Since arriving, we have been able to see several marvelous Roman ruins in the town of Arles itself. However during our first couple days in Arles, we took advantage of having a car and went to the UNESCO world heritage site of Pont du Gard. Pont du Gard is approximately 30-minute drive from Arles. After our initial experience with photo radar while driving from Paris to Arles, Jason diligently followed all speed limits signs and aided with our Provence Region Michelin Map we made it to Pont du Gard with minimal wandering and hopefully no tickets. Once arriving at Pont du Gard, we drove to the parking lot but with dismay we discovered that it cost 18 euros to park. We promptly turned around and found free parking in the town of Remoulins. While looking for a parking spot, we had fun joking about the name of the town as it is similar to the name of an alien race in Star Trek. Although, we were able to find free parking with relative ease in Remoulins, I imagine it would a challenge during the summer. Once parked, we walked approximately 1.5 miles to Pont du Gard with a nasty headwind courtesy of the famous Provence Mistral winds. Despite the cold and constant winds the walk was all worth it once we made to Pont du Gard.
Pont du Gard is a Roman aqueduct-bridge built in the first century AD that spans over the Gardon River. It is just a small section of a larger aqueduct system that stretched over 30 miles from Uzes to bring water to the Roman town of Nimes. It is truly an amazing piece of Roman engineering. During the summer, people enjoy the day by sunbathing along the river, swimming, kayaking and diving off the rocks into the Gardon River. Unfortunately for us it was way too cold for any of those activities, so instead we had fun exploring the aqueduct. There are several trails around Pont du Gard including a trail that leads up a hill to a great viewpoint.

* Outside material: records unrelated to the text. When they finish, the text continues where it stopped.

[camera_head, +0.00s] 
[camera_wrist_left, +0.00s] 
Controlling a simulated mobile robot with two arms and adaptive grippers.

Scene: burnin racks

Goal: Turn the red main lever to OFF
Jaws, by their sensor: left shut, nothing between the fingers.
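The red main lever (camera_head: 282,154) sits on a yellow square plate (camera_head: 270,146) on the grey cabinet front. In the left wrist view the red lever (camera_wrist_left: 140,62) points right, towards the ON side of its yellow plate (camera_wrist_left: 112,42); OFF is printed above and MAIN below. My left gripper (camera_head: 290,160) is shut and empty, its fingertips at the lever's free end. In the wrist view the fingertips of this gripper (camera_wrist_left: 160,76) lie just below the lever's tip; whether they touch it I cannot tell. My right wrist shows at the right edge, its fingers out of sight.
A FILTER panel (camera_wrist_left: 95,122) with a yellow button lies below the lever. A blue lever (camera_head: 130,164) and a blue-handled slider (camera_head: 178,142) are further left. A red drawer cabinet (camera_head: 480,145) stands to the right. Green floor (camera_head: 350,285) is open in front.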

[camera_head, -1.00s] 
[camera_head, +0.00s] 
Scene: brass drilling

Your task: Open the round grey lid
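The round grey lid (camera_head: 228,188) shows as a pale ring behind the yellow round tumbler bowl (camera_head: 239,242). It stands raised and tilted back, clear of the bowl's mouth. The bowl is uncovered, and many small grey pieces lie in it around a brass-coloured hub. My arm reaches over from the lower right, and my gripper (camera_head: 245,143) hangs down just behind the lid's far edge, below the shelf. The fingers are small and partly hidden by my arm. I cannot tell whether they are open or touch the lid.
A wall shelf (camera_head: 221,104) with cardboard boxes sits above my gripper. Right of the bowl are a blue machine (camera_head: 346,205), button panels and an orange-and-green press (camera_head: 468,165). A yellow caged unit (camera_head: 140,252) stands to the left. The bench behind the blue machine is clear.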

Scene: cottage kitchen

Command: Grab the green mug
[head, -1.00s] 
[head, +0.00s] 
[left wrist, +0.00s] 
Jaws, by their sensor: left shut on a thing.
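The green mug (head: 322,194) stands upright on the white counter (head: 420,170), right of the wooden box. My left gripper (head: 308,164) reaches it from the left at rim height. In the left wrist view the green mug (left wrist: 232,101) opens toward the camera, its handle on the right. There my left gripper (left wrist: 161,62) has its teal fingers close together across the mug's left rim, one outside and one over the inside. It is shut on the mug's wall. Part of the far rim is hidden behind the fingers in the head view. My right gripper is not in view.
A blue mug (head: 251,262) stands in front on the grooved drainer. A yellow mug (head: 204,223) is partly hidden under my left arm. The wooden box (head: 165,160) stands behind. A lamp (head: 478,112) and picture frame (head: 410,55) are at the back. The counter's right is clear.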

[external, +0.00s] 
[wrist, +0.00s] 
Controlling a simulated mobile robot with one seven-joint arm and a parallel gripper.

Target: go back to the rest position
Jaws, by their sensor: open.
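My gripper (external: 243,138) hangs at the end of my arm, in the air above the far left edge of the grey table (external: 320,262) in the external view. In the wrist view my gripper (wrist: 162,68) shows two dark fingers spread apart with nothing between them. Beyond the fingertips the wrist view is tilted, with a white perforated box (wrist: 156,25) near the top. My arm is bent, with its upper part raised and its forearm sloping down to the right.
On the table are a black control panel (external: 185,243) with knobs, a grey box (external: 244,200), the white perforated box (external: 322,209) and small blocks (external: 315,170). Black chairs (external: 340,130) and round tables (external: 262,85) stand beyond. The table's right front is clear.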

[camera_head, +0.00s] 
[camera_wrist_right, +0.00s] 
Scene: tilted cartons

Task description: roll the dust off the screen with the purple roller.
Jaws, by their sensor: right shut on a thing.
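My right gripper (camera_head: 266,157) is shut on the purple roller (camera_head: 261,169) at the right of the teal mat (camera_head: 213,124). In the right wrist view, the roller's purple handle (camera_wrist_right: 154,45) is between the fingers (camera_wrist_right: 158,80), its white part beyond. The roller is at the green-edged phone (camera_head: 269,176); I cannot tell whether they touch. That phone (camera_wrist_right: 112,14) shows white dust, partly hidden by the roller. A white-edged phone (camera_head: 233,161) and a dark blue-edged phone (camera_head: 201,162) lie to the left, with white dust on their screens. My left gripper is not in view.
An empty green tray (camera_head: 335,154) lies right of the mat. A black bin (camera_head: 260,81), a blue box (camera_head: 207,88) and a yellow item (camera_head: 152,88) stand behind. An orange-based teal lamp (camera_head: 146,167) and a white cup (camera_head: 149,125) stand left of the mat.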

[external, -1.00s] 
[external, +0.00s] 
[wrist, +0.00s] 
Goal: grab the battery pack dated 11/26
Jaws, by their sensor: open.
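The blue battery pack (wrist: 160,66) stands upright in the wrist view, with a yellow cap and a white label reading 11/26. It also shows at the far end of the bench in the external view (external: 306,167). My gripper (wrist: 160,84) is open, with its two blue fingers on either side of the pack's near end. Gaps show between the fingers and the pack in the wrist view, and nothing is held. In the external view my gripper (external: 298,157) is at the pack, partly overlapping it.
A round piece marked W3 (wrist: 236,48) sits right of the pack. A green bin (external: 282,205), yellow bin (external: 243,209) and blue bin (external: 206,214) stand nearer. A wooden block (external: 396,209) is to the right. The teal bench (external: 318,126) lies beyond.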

After crossing over the Pont du Gard, we passed several huge olive trees that were planted in 928 A.D. and we headed to the free museum. Wow, is all I can say about the olive trees. I have never seen a tree that old before. Pont du Gard has an excellent museum for both adults and kids and the material is in several languages including English. Sydney had fun learning about Roman Numerals and weighing food. Jason and I enjoyed learning about Roman engineering of the aqueducts and plumbing. I had no idea how intricate Roman plumbing was with faucets, ability to heat water, and “flushing toilets.” It is startling to think that after the fall of Rome much of this technology was lost for centuries. After a great day of sightseeing and exploring, we made our way back to our car with of course another headwind. If Provence Region of France is on your list of places to travel, Pont du Gard is a must see!